* _TASK OBJECTIVE_:
Copy nothing but the part that opens with the line containing "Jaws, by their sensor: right" and closes with the line containing "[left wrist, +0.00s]". Do not include pictures.

(Manipulation episode records)
=-=-=-=-=

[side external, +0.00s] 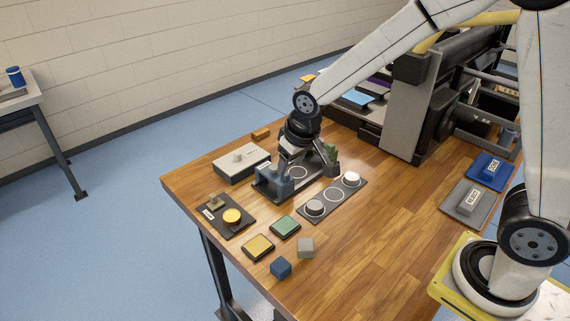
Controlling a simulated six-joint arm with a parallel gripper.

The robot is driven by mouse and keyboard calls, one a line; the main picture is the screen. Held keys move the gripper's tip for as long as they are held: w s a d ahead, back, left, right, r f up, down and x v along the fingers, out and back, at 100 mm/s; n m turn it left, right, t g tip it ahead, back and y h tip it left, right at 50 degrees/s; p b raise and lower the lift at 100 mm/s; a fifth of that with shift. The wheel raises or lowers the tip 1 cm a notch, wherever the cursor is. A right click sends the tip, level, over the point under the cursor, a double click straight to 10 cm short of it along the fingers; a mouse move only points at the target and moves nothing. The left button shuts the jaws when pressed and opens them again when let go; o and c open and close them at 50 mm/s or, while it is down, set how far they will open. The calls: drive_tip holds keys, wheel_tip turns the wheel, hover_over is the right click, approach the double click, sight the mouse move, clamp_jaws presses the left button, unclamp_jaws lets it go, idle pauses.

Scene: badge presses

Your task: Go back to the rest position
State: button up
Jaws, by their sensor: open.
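My gripper (306,165) points down over the back left part of the wooden table. Its jaws are apart, and I see nothing held between them. It is close behind a blue-grey fixture (270,186); I cannot tell whether they touch. A dark plate (334,207) with pale ring marks lies just in front, with a grey round piece (314,208) at its near end and a white round piece (351,178) at its far end. The gripper partly hides the area behind it, including a small green thing (330,152).
A light grey box (240,165), a yellow disc (232,216) on a dark plate, yellow (258,247) and green (285,227) pads, and grey (305,248) and blue (281,268) cubes are nearby. Blue (490,168) and grey (468,202) trays lie right. The table's middle is clear.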

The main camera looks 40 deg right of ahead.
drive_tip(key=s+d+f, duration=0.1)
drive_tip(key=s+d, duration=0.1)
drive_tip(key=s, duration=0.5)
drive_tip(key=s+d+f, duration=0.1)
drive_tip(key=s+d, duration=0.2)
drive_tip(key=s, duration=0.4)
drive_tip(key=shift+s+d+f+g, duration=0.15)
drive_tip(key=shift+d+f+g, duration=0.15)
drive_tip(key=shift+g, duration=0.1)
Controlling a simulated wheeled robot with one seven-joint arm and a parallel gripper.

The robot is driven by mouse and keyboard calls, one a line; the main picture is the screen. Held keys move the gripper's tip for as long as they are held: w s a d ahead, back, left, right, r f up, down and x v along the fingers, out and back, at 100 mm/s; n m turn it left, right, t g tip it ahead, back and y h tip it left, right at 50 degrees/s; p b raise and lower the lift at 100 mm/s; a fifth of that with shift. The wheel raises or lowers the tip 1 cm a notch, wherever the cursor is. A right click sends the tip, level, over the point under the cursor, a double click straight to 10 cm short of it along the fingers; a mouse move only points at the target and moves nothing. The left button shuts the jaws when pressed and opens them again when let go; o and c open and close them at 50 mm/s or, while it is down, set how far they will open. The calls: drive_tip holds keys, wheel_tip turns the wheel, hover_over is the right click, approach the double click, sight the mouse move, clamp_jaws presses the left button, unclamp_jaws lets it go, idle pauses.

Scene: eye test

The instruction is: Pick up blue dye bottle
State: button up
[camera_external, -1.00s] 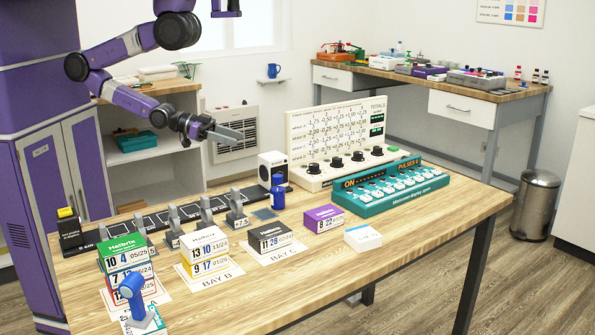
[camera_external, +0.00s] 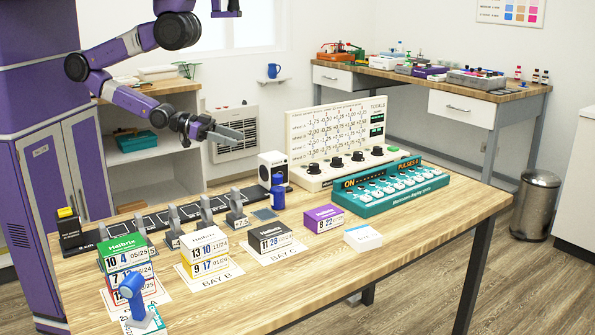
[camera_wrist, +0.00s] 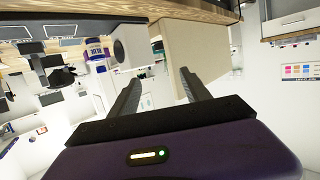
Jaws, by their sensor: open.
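A small blue bottle (camera_external: 277,194) stands upright on the wooden table, just in front of a white box with a dark round face. I take it to be the blue dye bottle. In the wrist view it shows upside down at the upper left, a blue bottle with a pale label (camera_wrist: 95,52). My gripper (camera_external: 238,135) is open and empty, in the air above and behind the table's back edge, up and to the left of the bottle. In the wrist view nothing lies between my fingers (camera_wrist: 161,77).
The white box (camera_external: 272,167) stands close behind the bottle. A white number board (camera_external: 338,135) and a teal switch console (camera_external: 390,190) stand to its right. Grey levers (camera_external: 237,208) and stacked date blocks (camera_external: 204,255) stand to its left. The table's front right (camera_external: 420,222) is clear.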

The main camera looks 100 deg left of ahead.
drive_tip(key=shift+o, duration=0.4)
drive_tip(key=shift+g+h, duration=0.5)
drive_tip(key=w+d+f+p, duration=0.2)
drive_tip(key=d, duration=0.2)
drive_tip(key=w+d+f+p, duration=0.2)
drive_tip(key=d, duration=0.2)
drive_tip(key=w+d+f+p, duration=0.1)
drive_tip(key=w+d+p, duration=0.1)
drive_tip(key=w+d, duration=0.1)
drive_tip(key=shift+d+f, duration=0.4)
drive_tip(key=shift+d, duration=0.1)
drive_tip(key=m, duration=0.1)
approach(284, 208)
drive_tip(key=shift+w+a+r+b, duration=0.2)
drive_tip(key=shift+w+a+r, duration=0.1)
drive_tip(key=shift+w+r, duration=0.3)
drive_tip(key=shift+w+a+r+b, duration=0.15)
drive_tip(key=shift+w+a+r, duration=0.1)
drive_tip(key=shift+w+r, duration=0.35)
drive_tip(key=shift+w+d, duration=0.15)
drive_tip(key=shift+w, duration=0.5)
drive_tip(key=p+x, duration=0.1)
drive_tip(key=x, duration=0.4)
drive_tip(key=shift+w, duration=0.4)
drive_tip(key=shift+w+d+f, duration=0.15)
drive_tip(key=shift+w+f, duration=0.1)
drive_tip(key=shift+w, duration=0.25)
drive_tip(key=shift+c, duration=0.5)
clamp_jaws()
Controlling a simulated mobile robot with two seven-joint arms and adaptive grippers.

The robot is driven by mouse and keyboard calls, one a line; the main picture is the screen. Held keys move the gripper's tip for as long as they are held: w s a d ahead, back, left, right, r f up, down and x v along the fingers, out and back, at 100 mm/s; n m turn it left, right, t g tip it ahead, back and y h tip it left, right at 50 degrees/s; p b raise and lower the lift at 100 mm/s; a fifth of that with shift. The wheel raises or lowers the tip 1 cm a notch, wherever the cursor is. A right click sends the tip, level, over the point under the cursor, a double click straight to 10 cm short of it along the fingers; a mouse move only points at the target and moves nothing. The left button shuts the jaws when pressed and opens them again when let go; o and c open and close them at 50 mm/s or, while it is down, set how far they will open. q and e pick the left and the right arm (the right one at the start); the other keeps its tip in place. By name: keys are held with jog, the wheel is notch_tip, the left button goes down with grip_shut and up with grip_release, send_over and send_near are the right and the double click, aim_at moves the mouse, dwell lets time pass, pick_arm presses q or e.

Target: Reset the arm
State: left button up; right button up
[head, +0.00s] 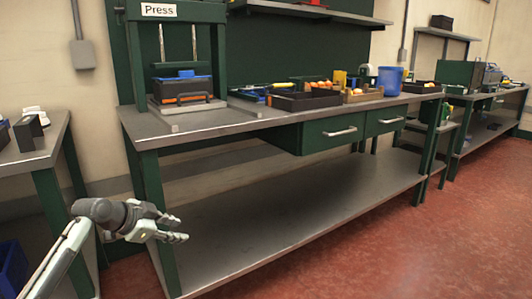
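My left gripper (181,228) hangs low at the left, in front of the green workbench (272,123) and below the height of its top. Its fingers point right and are apart, with nothing visible between them. The left arm comes in from the bottom left corner. My right gripper and right arm are not in view. Small orange items lie in and behind a wooden crate (376,96) on the bench, far from the gripper.
A press (138,60) stands on the bench's left end. A black tray (305,102) and a blue bucket (390,80) stand farther right. Another table (40,148) is at the left edge. The bench's lower shelf (290,215) is bare. Red floor (430,240) is clear at right.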

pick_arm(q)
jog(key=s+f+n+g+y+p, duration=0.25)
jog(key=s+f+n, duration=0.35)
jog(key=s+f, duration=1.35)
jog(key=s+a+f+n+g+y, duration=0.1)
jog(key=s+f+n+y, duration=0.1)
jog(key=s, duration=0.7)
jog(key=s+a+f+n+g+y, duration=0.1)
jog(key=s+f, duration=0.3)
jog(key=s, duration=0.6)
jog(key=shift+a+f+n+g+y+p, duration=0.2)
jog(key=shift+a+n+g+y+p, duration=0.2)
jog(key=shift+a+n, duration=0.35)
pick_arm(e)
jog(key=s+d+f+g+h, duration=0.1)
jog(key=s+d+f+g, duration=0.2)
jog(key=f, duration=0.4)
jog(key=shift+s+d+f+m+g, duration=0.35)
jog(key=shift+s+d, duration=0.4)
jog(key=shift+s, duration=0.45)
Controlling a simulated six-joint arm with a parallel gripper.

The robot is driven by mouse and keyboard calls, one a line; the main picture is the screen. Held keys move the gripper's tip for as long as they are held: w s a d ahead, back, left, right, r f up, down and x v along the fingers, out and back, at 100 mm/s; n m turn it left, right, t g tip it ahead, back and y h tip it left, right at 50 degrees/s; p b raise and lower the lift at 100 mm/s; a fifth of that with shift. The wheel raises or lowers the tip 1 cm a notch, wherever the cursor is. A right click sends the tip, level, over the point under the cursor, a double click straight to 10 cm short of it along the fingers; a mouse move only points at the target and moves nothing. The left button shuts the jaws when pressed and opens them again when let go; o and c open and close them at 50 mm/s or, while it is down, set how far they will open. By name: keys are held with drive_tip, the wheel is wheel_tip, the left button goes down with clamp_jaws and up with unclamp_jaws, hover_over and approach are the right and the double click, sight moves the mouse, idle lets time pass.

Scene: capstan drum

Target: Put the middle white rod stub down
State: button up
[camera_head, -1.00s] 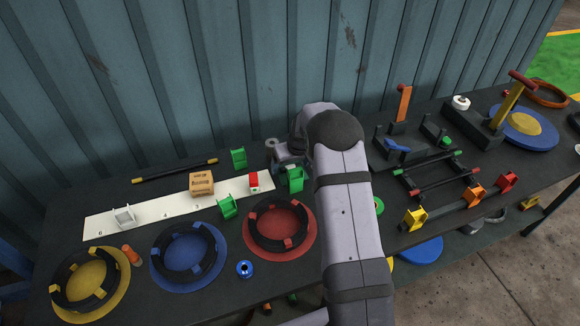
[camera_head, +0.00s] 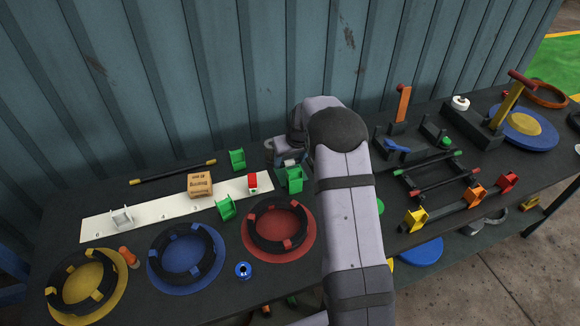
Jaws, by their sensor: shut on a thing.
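My gripper (camera_head: 287,160) is at the back of the bench, just left of my grey arm and above the green bracket (camera_head: 294,179). Its fingers are small and partly hidden. A small pale piece (camera_head: 290,163) shows at the fingertips; it fits the white rod stub, but its shape and whether it touches anything below are unclear. The long white strip (camera_head: 150,218) lies to the left, with a white bracket (camera_head: 122,218), a cardboard box (camera_head: 199,185) and a red-and-white block (camera_head: 252,182) on it.
Yellow (camera_head: 113,293), blue (camera_head: 153,269) and red (camera_head: 249,240) discs with black rings lie in front. A green bracket (camera_head: 237,159) and a black rod (camera_head: 173,172) lie behind the strip. A black frame (camera_head: 433,187) stands right of my arm. A corrugated wall (camera_head: 200,80) closes the back.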

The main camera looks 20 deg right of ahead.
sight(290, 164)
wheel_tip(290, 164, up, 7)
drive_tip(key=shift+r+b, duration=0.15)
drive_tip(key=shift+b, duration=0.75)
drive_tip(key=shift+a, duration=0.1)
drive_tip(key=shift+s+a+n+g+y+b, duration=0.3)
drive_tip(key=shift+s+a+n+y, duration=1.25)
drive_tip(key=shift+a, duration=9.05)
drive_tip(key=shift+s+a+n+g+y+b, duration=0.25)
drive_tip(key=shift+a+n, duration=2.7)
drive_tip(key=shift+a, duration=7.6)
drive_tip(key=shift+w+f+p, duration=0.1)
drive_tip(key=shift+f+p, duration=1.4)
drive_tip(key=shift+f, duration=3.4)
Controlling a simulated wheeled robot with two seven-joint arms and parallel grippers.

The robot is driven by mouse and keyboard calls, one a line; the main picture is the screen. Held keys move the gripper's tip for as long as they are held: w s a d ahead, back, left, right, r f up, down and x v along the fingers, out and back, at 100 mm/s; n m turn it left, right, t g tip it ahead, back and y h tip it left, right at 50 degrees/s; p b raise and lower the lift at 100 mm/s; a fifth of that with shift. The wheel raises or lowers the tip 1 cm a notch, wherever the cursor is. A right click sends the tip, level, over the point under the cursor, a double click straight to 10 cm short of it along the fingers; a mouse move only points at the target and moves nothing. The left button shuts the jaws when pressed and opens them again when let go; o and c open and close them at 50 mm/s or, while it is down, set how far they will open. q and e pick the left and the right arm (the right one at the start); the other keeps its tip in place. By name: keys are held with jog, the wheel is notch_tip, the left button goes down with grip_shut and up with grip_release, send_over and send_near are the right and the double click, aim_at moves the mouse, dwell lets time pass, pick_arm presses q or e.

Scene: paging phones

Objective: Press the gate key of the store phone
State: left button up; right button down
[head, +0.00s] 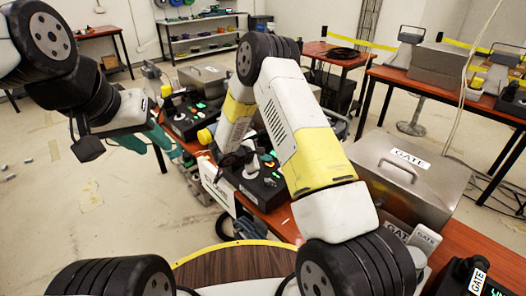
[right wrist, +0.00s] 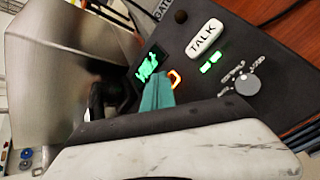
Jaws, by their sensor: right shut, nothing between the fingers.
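A dark desk phone (head: 262,190) with green lights sits on the wooden bench in the middle of the head view. My right gripper (head: 238,160) reaches down over it, partly hidden by my arm. In the right wrist view, a dark phone panel (right wrist: 235,45) shows a white TALK key (right wrist: 205,38), a green display (right wrist: 148,66) and an orange-lit ring (right wrist: 175,79). My right gripper's teal fingertips (right wrist: 157,92) are shut and empty, right beside the ring; contact cannot be told. My left gripper (head: 155,143) has teal fingers apart, left of another phone (head: 185,115). Which phone is the store's is unreadable.
A steel box labelled GATE (head: 410,178) stands on the bench right of my right arm. GATE placards (head: 425,238) and another dark phone (head: 470,280) are at lower right. A second bench (head: 450,90) stands behind. Open floor (head: 60,200) lies at left.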

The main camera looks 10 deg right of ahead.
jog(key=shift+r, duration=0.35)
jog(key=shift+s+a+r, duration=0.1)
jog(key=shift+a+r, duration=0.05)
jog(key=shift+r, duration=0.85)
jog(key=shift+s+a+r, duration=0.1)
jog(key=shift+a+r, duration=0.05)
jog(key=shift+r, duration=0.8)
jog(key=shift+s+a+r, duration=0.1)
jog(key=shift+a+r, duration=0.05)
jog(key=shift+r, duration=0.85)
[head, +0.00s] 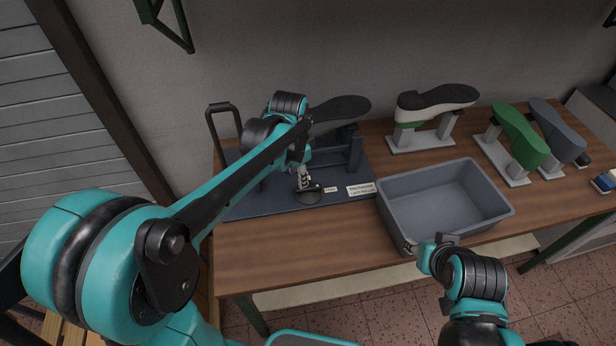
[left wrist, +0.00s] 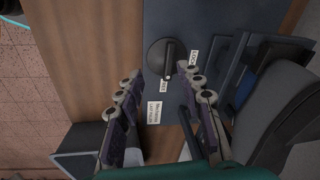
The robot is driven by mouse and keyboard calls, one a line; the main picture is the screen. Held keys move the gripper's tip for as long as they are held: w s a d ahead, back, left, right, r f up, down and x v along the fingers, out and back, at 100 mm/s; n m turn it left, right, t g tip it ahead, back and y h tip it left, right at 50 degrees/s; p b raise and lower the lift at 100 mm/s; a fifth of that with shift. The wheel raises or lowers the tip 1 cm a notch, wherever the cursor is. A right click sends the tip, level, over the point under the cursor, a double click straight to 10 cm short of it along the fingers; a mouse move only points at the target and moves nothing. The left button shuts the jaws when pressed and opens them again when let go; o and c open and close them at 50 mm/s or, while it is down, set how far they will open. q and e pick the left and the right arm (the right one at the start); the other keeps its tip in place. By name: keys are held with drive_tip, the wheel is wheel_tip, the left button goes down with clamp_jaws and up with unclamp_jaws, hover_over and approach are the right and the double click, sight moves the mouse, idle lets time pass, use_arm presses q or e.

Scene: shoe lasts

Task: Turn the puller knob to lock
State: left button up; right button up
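The round black puller knob (head: 309,195) sits at the front of the dark blue base plate (head: 245,205). It also shows in the left wrist view (left wrist: 158,54), with a pale mark toward the small label that seems to read FREE (left wrist: 164,87). A label that seems to read LOCK (left wrist: 193,61) is to its right there. My left gripper (head: 303,182) points down just above the knob. In the left wrist view my left gripper (left wrist: 160,80) has its fingers apart, with nothing between them. My right gripper (head: 411,247) is at the grey bin's front edge; its fingers are too small to judge.
A dark last (head: 342,108) stands on the blue stand behind the left gripper. The grey bin (head: 445,200) is empty, right of the plate. A white-and-black shoe (head: 437,98) and green last (head: 519,136) stand on supports at the right. The front-left wood table is clear.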

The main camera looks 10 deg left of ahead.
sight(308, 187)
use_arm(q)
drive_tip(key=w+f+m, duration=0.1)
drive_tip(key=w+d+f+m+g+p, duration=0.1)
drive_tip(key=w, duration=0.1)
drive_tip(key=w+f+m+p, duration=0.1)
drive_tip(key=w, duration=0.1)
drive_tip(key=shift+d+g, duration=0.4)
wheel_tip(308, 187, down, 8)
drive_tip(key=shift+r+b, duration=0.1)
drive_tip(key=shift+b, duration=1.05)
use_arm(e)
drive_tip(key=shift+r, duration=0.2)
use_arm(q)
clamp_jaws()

=-=-=-=-=

* _EXPECTED OUTPUT_:
Jaws, by their sensor: right shut, nothing between the fingers.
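A dark desk phone (head: 262,190) with green lights sits on the wooden bench in the middle of the head view. My right gripper (head: 238,160) reaches down over it, partly hidden by my arm. In the right wrist view, a dark phone panel (right wrist: 235,45) shows a white TALK key (right wrist: 205,38), a green display (right wrist: 148,66) and an orange-lit ring (right wrist: 175,79). My right gripper's teal fingertips (right wrist: 157,92) are shut and empty, right beside the ring; contact cannot be told. My left gripper (head: 155,143) has teal fingers apart, left of another phone (head: 185,115). Which phone is the store's is unreadable.
A steel box labelled GATE (head: 410,178) stands on the bench right of my right arm. GATE placards (head: 425,238) and another dark phone (head: 470,280) are at lower right. A second bench (head: 450,90) stands behind. Open floor (head: 60,200) lies at left.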

The main camera looks 10 deg right of ahead.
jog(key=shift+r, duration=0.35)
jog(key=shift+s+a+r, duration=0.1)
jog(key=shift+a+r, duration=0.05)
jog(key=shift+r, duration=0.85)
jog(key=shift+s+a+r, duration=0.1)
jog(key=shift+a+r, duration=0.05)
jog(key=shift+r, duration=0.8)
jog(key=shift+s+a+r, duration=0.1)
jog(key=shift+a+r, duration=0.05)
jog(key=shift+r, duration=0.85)
[head, +0.00s] 
[left wrist, +0.00s] 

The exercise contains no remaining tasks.